In der Ausstellung: Decad, Philip Kojo Metz, The Mimicry Games, Gneisenaustraße 52, 10961 Berlin
Philip Kojo Metz | The Mimicry Games: German Team
Spielen mit dem Spiel
Kontinente, Nationen, Regionen und selbst
kleinere Gemeinschaften, die sich über einen Clan oder einfach nur über die
Familie als zusammengehörig verstehen, bilden jeweils Grenzen, über die sie
sich definieren und entsprechend von Anderen unterscheiden. Daneben können auch
anthropologisch bedingte Faktoren wie das Geschlecht, das Alter oder die
Hautfarbe eine Rolle bei der jeweiligen Zuordnung spielen. Über Gesetzestexte
bzw. - im sozialen Miteinander – über Traditionen und Rituale werden diese
Grenzen jeweils gewahrt. Ihre wahrhafte Stärke, den Einzelnen in den jeweiligen
Gemeinschaften zu binden und damit auch vor dem Verlust der Zugehörigkeit zu
schützen, gewinnen die Gruppierungen jedoch nur, wie es erstmals in dieser
Deutlichkeit der Berliner Kulturwissenschaftler Hartmut Böhme in seinem mit dem
Meyer-Struckmann ausgezeichneten Buch Fetischismus und Kultur 2006
herausarbeitete, in dem der über die Traditionen und Rituale gepflegten
Zusammengehörigkeit, eine herausragende Bedeutung zugeschrieben wird. Und so
kommt es, dass auch ein so einfachen Ding wie ein Fußball bzw. dem Fußballspiel
für das Verständnis der Nationen und damit für jedes einzelne Mitglied eine
besondere Rolle übernehmen kann. Böhme bezeichnet diese einfachen Dinge, die
diese Aufgabe übernehmen können, als Fetische. Welchem Ding letztlich Bedeutung
zugeschrieben wird, spielt dabei keine Rolle. Das kann alles sein. Ihre
Aufwertung zu einer identitätsstiftenden Bedeutung, die sie eigentlich nicht
haben, erfolgt schließlich in „Gesten der Zuwendung“ wie Staunen, Neugierde,
Aufmerksamkeit und ausdauerndes Verweilen. Der „Ort“ an dem das stattfindet,
hier der Fußballplatz bzw. das Fußballspiel, kann so Böhme, entsprechend als
„ein magisches Milieu“ und der Vorgang, mit dem die stummen Dinge Bedeutung
gewinnen, als „Fetischisierung“ bezeichnet werden. D.h. erst wenn sich eine
Gruppe gemeinsam einer Sache hingibt, kommt das Gefühl der Gemeinsamkeit bzw.

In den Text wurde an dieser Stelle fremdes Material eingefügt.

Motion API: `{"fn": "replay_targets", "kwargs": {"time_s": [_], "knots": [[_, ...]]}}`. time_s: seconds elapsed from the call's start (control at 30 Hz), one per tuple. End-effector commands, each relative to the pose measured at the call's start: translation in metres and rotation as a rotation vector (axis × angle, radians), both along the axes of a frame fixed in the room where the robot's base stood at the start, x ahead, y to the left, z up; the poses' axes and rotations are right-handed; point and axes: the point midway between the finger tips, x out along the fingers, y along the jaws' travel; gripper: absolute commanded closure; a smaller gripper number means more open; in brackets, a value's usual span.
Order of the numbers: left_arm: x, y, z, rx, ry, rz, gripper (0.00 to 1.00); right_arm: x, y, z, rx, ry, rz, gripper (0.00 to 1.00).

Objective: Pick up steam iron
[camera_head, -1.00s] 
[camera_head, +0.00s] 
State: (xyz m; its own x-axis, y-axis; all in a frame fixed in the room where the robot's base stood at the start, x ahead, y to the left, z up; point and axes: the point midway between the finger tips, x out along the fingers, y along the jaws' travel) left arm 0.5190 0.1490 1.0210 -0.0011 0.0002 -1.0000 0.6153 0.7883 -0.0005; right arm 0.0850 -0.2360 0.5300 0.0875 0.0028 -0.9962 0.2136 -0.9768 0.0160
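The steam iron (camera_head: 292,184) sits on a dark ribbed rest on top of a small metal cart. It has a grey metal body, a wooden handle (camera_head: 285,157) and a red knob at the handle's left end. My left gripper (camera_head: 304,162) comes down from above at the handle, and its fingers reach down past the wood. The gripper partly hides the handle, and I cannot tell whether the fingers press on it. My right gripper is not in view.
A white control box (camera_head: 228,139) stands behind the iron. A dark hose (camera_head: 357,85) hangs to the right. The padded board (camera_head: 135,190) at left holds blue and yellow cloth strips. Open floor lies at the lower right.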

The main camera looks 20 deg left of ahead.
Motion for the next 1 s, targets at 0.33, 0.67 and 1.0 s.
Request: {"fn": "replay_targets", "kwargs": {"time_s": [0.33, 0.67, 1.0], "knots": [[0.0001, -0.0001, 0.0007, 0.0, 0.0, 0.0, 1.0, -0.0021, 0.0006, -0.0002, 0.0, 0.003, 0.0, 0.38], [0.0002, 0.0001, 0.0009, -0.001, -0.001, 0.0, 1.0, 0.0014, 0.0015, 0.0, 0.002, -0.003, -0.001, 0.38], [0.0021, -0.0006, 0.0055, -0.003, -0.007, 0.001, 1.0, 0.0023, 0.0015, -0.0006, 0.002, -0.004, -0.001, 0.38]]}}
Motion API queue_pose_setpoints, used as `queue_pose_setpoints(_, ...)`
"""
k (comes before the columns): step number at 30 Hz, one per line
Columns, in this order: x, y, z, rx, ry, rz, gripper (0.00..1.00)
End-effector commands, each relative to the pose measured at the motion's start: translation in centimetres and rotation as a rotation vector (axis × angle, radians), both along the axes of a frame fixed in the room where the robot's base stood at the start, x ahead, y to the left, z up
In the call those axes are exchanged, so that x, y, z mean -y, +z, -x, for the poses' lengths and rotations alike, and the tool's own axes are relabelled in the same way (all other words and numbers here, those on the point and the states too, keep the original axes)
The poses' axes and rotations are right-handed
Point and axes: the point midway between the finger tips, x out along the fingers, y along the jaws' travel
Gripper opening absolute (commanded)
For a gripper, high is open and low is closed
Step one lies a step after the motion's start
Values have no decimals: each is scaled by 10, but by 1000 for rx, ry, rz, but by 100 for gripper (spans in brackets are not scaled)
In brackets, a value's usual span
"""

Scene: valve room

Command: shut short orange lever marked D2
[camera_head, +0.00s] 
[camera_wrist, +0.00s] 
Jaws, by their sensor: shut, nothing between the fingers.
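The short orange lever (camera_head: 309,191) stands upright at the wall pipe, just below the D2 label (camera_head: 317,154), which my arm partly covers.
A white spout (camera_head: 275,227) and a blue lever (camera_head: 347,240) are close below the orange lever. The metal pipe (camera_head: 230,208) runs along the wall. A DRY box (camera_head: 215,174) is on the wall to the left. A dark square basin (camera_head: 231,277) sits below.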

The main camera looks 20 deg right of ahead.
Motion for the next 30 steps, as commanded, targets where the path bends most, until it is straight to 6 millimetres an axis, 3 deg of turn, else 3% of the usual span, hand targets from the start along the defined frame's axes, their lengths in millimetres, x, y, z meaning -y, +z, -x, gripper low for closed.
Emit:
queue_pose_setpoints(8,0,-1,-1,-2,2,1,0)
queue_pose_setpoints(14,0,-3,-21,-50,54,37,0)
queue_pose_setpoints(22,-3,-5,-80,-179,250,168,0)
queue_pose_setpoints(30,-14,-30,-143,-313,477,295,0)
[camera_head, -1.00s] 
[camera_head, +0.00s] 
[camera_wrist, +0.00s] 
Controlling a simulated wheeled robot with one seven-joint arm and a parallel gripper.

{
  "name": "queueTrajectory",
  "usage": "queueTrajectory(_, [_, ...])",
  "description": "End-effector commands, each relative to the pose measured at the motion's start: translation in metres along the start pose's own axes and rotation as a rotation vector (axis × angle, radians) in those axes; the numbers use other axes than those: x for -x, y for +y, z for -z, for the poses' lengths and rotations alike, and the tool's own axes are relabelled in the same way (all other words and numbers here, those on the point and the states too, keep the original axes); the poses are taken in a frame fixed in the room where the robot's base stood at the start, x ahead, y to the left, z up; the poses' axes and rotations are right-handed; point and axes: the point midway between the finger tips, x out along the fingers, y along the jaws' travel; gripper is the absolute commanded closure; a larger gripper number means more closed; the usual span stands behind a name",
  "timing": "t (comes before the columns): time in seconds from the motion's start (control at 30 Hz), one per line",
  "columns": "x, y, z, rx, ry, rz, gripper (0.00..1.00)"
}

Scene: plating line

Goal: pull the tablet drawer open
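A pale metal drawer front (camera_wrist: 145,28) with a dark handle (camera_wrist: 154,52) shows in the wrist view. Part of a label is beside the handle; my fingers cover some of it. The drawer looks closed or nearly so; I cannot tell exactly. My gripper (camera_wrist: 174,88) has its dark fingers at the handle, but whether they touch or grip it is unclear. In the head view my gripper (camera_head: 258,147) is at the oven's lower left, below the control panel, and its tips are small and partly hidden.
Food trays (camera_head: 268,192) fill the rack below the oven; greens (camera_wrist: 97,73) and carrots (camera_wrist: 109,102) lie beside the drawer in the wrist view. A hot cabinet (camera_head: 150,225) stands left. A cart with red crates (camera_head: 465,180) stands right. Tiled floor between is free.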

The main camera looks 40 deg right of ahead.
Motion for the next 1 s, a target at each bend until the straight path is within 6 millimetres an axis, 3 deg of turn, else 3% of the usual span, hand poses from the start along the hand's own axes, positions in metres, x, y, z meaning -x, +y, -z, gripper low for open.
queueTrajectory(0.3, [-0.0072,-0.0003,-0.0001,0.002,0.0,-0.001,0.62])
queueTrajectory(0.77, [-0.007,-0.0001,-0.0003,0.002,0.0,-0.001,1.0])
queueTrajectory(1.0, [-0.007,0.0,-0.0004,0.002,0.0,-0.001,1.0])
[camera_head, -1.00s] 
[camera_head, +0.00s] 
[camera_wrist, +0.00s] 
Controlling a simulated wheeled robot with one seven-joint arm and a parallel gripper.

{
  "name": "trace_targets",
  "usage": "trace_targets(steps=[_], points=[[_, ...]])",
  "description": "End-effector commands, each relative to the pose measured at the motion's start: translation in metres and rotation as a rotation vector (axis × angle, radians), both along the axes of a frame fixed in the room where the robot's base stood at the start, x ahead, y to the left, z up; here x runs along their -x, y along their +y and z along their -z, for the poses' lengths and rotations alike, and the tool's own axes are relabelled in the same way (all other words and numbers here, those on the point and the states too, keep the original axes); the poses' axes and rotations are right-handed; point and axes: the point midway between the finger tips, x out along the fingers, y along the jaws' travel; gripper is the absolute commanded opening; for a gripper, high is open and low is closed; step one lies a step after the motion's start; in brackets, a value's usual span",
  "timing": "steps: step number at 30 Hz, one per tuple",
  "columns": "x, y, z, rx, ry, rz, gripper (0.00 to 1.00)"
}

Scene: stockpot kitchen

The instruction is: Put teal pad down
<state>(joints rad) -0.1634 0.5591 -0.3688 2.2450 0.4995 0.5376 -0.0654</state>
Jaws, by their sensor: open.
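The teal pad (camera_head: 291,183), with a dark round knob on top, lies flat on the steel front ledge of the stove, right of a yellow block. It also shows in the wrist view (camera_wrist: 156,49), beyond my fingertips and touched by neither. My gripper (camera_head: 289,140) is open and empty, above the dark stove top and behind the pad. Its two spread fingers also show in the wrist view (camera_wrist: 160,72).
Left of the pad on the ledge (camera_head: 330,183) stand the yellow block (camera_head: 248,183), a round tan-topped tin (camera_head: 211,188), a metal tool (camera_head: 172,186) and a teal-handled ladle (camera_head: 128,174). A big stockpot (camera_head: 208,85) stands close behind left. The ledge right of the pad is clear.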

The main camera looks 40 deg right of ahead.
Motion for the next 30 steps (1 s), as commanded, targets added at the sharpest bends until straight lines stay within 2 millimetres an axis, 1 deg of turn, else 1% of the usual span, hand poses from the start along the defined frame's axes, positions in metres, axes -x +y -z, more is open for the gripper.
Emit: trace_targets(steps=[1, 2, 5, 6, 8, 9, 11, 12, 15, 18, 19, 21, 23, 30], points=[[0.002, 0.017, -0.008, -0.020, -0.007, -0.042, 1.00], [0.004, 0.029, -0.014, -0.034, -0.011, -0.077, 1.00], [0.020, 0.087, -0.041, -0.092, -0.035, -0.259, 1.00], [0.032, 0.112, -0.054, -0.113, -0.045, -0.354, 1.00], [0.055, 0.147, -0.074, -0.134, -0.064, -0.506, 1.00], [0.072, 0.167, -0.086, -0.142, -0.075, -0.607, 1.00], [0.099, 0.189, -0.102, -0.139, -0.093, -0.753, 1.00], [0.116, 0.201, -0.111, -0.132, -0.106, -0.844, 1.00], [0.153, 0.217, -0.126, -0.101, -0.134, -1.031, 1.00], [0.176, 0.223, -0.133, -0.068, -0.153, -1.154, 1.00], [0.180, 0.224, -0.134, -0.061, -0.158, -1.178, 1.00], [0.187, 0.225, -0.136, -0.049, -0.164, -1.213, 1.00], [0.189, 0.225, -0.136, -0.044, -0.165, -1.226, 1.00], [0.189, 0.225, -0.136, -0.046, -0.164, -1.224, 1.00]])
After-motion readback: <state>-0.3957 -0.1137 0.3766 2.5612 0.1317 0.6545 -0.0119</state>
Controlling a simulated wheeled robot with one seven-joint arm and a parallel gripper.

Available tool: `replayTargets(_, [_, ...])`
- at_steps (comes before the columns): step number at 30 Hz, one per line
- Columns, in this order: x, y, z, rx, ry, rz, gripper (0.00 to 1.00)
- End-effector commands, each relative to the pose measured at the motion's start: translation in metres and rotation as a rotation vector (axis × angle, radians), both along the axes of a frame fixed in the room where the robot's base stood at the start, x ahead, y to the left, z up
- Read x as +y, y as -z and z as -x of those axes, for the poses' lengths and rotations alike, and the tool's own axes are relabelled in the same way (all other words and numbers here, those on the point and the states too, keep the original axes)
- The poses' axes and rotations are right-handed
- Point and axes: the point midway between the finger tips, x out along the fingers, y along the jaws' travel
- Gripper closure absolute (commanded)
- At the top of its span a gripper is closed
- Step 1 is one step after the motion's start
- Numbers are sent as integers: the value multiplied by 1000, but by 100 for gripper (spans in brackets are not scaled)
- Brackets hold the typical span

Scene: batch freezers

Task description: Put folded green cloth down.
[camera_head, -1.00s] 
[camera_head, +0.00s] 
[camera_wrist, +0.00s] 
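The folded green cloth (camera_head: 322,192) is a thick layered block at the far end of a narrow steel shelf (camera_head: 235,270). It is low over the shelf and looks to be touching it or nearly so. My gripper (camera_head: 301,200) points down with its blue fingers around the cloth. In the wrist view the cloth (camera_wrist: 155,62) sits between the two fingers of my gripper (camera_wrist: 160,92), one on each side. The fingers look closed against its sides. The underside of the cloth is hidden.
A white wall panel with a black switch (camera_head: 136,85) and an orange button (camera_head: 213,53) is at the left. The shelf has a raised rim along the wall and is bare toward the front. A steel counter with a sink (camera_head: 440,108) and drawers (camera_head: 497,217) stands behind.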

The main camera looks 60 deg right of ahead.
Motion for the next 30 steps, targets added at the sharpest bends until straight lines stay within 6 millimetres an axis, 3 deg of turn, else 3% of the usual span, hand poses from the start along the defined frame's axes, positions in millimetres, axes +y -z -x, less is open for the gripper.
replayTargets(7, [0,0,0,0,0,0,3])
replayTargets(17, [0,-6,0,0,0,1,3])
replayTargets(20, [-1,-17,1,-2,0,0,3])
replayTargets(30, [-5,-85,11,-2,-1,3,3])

Zugehörigkeit auf. Hier ist es der Fußball bzw. das Fußballspiel, das ein
Gefühl der Zusammengehörigkeit, der gemeinsamen Stärke und Möglichkeiten einer
Stadt, einer Region oder einer Nation vermittelt und befördert. Insofern
erlaubt die Fetischisierung, wie es Böhme formuliert „ein komplexes System der
Ordnungserzeugung, der Handlungssteuerung, der symbolischen Sinnstiftung und
der rituellen Integration von Gemeinschaften und Individuen“ zu erzeugen. So
bergen die Dinge bzw. die Rituale und Traditionen, an die sie geknüpft sind,
ein Verbrechen auf Sicherheit, Zugehörigkeit und damit Glück. Im Gegensatz zu
den Traditionen und Ritualen selbst, sind damit die Werte, für die sie
einstehen, kulturunabhängig. Daraus wird zugleich erkennbar, dass jedem
Einzelnen in der Regel sehr viel daran liegen muss, diese über die Traditionen
und Rituale und den Dingen gezogenen Grenzen aufrecht zu erhalten, da sie eine,
die eigenen Existenz betreffende Bedeutung haben. Sein ganzes Wirken und Tun
zielt daher darauf hin, die mit den Dingen zusammenhängenden Rituale und
Traditionen zu wahren. Das kann sogar soweit gehen, dass die jeweiligen mit
ihnen gebildeten Grenzen „bis aufs Messer“ verteidigt werden. Denn jedes
infrage stellen der Grenze bedeutet womöglich, dass deren Macht und Wirksamkeit
aufgehoben und damit deren Versprechen auf Schutz und Glück verloren gehen
könnte.
...
oder, wie wir Grenzen überwinden können.
In dieser besonderen Situation ist es die
Kunst, so sieht es auch Böhme, die über ihren spielerischen Umgang mit den
Grenzen, als Motor angesehen werden kann, die Grenzen zu überwinden, ohne Angst
und Schrecken zu verbreiten. Spielerisch ergreift sie die Dinge, wie eben
Philip Metz den Fußball, und so verlegt er in seinem Projekt Mimicry Games den Ort, an dem die UEFA
European Championship 2016 ausgetragen werden von Europa nach Afrika, er
ersetzt die weißen Spieler durch schwarze und zieht ihnen Trikots der
Europäischen Mannschaften über, die sie eigentlich gar nicht tragen dürfen.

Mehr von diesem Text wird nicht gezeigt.